Agora que temos etanol e petróleo barato (0,50 US$/litro), não podemos utilizar termoelétricas a gás ou combustíveis líquidos, a um quarto do custo de capital, apenas porque vamos lançar gás carbônico na atmosfera? É, tem gente que ainda acredita em papai Noel: leva a sério essa “nova doutrina do aquecimento global”. Justo agora, que países industrializados estão postergando a construção de usinas termonucleares três vezes mais caras que hidroelétricas, para consumir petróleo no aquecimento de residências (42% do consumo mundial de energia). Com isso vão lançar milhões de toneladas de gás carbônico na atmosfera. Será que estes países levam a sério o aquecimento global?

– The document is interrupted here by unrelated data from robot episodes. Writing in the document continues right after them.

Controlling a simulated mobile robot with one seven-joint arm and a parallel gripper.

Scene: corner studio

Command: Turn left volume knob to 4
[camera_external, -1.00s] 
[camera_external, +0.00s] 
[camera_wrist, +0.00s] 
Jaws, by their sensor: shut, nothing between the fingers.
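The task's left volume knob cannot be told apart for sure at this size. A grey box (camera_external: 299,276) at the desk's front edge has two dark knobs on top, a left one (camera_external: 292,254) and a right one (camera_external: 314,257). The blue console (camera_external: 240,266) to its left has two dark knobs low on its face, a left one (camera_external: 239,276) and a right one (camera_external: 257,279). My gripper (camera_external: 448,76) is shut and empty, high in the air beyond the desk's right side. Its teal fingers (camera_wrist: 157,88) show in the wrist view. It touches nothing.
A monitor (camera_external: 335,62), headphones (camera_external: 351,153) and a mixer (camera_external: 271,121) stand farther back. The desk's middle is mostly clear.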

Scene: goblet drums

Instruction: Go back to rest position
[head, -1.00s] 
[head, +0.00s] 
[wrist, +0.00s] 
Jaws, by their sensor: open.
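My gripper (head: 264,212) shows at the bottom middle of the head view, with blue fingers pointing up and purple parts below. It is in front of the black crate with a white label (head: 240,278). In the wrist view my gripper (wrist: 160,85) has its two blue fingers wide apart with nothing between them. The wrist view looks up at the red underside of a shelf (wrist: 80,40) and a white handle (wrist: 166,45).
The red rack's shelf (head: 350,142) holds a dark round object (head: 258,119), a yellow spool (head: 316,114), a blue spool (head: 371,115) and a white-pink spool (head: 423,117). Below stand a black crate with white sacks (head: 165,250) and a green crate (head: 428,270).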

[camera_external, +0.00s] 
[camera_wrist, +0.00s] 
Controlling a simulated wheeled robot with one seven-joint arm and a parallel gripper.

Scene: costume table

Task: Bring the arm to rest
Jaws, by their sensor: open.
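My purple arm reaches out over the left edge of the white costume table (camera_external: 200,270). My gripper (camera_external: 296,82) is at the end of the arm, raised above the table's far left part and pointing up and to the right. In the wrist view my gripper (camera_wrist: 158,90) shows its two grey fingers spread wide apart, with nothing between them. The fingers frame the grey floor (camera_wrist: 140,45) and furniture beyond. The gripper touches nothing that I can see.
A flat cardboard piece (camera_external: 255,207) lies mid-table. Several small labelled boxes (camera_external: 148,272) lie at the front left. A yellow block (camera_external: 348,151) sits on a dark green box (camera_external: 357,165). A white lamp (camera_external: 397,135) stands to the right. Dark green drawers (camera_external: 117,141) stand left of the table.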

Outros potenciais da bacia amazônica, como Belo Monte, têm custo do kW instalado inferior aos do Rio Madeira (metade), bem como pequenas centrais hidroelétricas (PCH) tornadas econômicas atualmente e que estão sendo disputadas nas reservas indígenas. Apesar do custo elevado, estas PCH se justificam, em virtude do elevado crescimento do estado de Rondônia.


O SURGIMENTO DOS MITOS

A humanidade toda se sente ameaçada ante a possibilidade que venha faltar alimentos, terra, combustível. As preocupações são genuínas. Mas, devemos lembrar que a humanidade já se confrontou com problemas maiores no passado. A melhor maneira de afastar esses temores e ganhar tempo, até que novas tecnologias estejam disponíveis, é investigar como demanda e oferta de energia se combina no presente, bem como sua evolução futura. Cada país deve fazer a escolha das melhores alternativas de produção e consumo de energia, como aponta José Goldemberg no seu trabalho premiado “Energia para o Desenvolvimento”, de 1988, cuja principal conclusão é a seguinte:
“Os países em desenvolvimento não deveriam trilhar os mesmos caminhos de desenvolvimento do Norte, mas buscar novas direções e assumir os riscos da inovação em áreas especialmente promissoras”.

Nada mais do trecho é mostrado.